[TASK DESCRIPTION]: Write out, please, the line containing "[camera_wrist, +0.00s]" together with all lines after it, up to and including the last one, with no other output.
* start *
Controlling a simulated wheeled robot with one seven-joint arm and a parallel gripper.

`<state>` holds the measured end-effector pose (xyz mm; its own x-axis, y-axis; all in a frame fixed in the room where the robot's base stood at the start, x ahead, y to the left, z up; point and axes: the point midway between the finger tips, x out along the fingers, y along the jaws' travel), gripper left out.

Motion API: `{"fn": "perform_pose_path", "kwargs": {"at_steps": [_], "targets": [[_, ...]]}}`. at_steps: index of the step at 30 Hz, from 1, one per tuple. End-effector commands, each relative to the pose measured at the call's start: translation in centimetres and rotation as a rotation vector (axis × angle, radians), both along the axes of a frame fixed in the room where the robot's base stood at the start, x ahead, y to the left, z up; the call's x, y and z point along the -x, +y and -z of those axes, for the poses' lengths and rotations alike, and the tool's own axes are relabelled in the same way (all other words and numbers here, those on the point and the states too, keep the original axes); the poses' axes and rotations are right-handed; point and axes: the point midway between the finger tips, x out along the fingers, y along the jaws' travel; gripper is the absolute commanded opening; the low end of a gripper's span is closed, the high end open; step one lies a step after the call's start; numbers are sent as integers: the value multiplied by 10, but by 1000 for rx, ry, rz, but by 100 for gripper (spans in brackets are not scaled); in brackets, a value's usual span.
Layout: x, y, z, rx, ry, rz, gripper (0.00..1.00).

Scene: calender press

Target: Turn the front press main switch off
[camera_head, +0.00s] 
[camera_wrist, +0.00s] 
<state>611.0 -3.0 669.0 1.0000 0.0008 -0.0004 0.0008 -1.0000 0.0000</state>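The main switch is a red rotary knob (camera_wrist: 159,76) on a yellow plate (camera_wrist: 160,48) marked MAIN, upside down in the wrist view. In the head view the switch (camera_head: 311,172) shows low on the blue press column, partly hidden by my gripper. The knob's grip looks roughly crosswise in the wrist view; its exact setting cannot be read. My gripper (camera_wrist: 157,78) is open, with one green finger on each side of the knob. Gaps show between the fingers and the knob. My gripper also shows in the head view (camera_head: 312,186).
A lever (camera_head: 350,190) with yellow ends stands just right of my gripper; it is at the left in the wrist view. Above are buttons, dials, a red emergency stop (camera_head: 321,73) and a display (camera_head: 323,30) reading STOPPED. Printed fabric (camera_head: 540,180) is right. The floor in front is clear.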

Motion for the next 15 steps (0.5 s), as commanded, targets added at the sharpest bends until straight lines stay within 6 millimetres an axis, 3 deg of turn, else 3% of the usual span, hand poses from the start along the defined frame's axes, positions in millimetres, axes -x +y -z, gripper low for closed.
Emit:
* end *
[CORRECT RESULT]:
[camera_wrist, +0.00s] 
<state>611.0 -3.0 669.0 1.0000 0.0008 -0.0004 0.0008 -1.0000 0.0000</state>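The main switch is a red rotary knob (camera_wrist: 159,76) on a yellow plate (camera_wrist: 160,48) marked MAIN, upside down in the wrist view. In the head view the switch (camera_head: 311,172) shows low on the blue press column, partly hidden by my gripper. The knob's grip looks roughly crosswise in the wrist view; its exact setting cannot be read. My gripper (camera_wrist: 157,78) is open, with one green finger on each side of the knob. Gaps show between the fingers and the knob. My gripper also shows in the head view (camera_head: 312,186).
A lever (camera_head: 350,190) with yellow ends stands just right of my gripper; it is at the left in the wrist view. Above are buttons, dials, a red emergency stop (camera_head: 321,73) and a display (camera_head: 323,30) reading STOPPED. Printed fabric (camera_head: 540,180) is right. The floor in front is clear.

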Motion for the next 15 steps (0.5 s), as commanded, targets added at the sharpest bends until straight lines stay within 6 millimetres an axis, 3 deg of turn, else 3% of the usual span, hand poses from the start along the defined frame's axes, positions in millimetres, axes -x +y -z, gripper low for closed.
Emit:

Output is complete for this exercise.